Help Birds, Bats and Bees by Providing Nesting BoxesFeb 29, 2020 10:51AM ● By Kathleen Ganster
Mason bees, Photo courtesy Audubon Society of Western Pennsylvania
Birds, bats and bees are all important to the environment, but all have suffered from decreased nesting areas due to development. The good news is that more and more people are building and providing homes for all three of these important creatures.
“There is a general trend in people asking, ‘What can I do to help our local wildlife with all of the habitat loss?’ and this is where bird boxes come into place,” said Ken Knapp, assistant naturalist at North Park.
Both North Park and the Audubon Society of Western Pennsylvania provide workshops and classes to help those who want to provide local wildlife with more nesting opportunities. North Park’s Latodami Nature Center provides informational programs where those who attend receive a birdhouse to place on their own property.
“Our ‘Owl Prowls’ are very popular, and we give out owl houses at the end, making it easy for people to help wildlife,” said Knapp. While Latodami doesn’t currently offer classes, they do have volunteer opportunities to make bird boxes.
The Audubon Society also offers informational presentations. “We offer programs on bee, bat, and birdhouses, often in a program focused on a general life history of those species,” said Chris Kubiak, education director, Audubon Society of Western Pennsylvania.
Numerous kinds of materials can be used to construct homes for bats, birds and bees, and supplies don’t need to be costly.
“I would use wood for all three as it is more available and less expensive,” said Kubiak. “You can use recycled wood for these homes, though you can also use hard black plastic or vinyl for bat homes.”
The volunteers often use recycled wood at North Park when they are building birdhouses, according to Knapp, and there are some basic carpentry skills needed. “You have to be able to saw the wood and place the screws, but it is pretty easy,” he added.
Knapp has found “very easy” plans to make bluebird houses, using only one 8-foot long board.
“Bluebird boxes are a wonderful place to start. A lot of birds will use them, and with these plans, you really don’t need to have a lot of skills,” he said. House wrens, chickadees, and tree swallows often utilize bluebird boxes for their nests.
Knapp said that amateur carpenters don’t even need to put a hole in the boxes; they can easily just leave a slot in the construction. “I called the Bluebird Society to check, and they said the birds have no preference. The hole seems to be one of the trickiest parts of the houses to make, so that eliminates that,” he said.
Making it even easier are kits, and of course, houses and boxes that are already constructed.

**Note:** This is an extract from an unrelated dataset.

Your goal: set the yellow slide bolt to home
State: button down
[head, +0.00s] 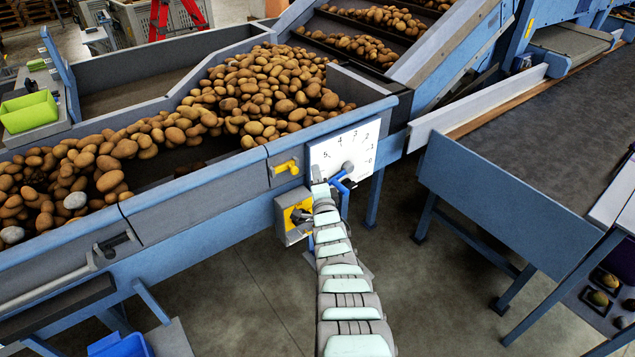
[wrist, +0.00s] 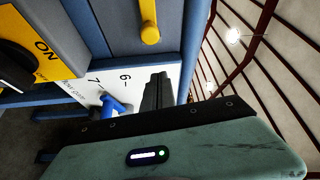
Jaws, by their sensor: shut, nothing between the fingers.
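The yellow slide bolt (head: 286,166) sits on a grey plate on the blue side panel of the potato hopper, just left of the white numbered plate (head: 345,150). In the wrist view the yellow bolt (wrist: 149,22) shows at the top as a rod with a rounded knob end. My gripper (head: 317,174) is in front of the numbered plate's lower left, to the right of the bolt and apart from it. In the wrist view its dark fingers (wrist: 158,84) are together and empty, over the numbered plate. My gripper partly hides that plate.
A blue lever (head: 345,182) stands right beside my gripper. Below the bolt is a yellow switch box (head: 297,214) with a black knob, marked ON in the wrist view (wrist: 42,45). Potatoes (head: 265,95) fill the hopper behind the panel. Open floor (head: 245,300) lies in front.

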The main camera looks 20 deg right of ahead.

“We supply already constructed houses as well as the materials (hollow tubes) needed to build mason bee houses,” said Kubiak, referring to the Audubon Nature Store at Beechwood Farms Nature Reserve, headquarters of the Audubon Society of Western Pennsylvania. There are also nature stores at Audubon’s Succop Nature Park in Butler and in Yellow Jacket Square in Sarver.
While bird and bee houses are fairly easy to construct, Kubiak said bat houses are more challenging, and specifications have recently changed. “Materials need to be darker so that the bats can warm up in the sun, and they also need to be waterproof,” Knapp explained.
North Park is now recruiting volunteers to assist with cleaning out the existing bluebird boxes throughout the park and monitoring the nests a couple of times throughout the year. To entice helpers, Knapp is offering a bonus.
“We will give anyone who volunteers for this project a bluebird box to put on their own property. That makes it very easy,” he said.
Regardless of whether you decide to make a nesting box or purchase a bat or bee house, it is important to do something, Knapp said. “Bats, bees, bluebirds, chimney swifts—these have all been in decline in recent years and they need our assistance.”
Want to Help?
For more information on programs at Latodami Nature Center at North Park or to volunteer, visit https://sites.google.com/site/latodaminaturecenter or email Knapp at email@example.com.
For more information on Audubon Society programming, visit www.aswp.org.
For more information about the National Bluebird Society, visit www.nabluebirdsociety.org. Both organizations also have Facebook pages.
Kubiak offered the following tips for placing bird, bee and bat houses:
• For bees, anywhere near nectar sources like gardens, woodlands, or farms and meadows is a good choice.
• Mason bees like to have houses positioned toward the morning sun.
• Birdhouses depend on the species. Not all birds nest in birdhouses, so Kubiak suggests that if you want to attract a screech owl, place the house in a wooded location. For bluebirds, place the house in a more open savanna or farmland type setting.
• Bat boxes should face south and be placed at least 10 feet off of the ground.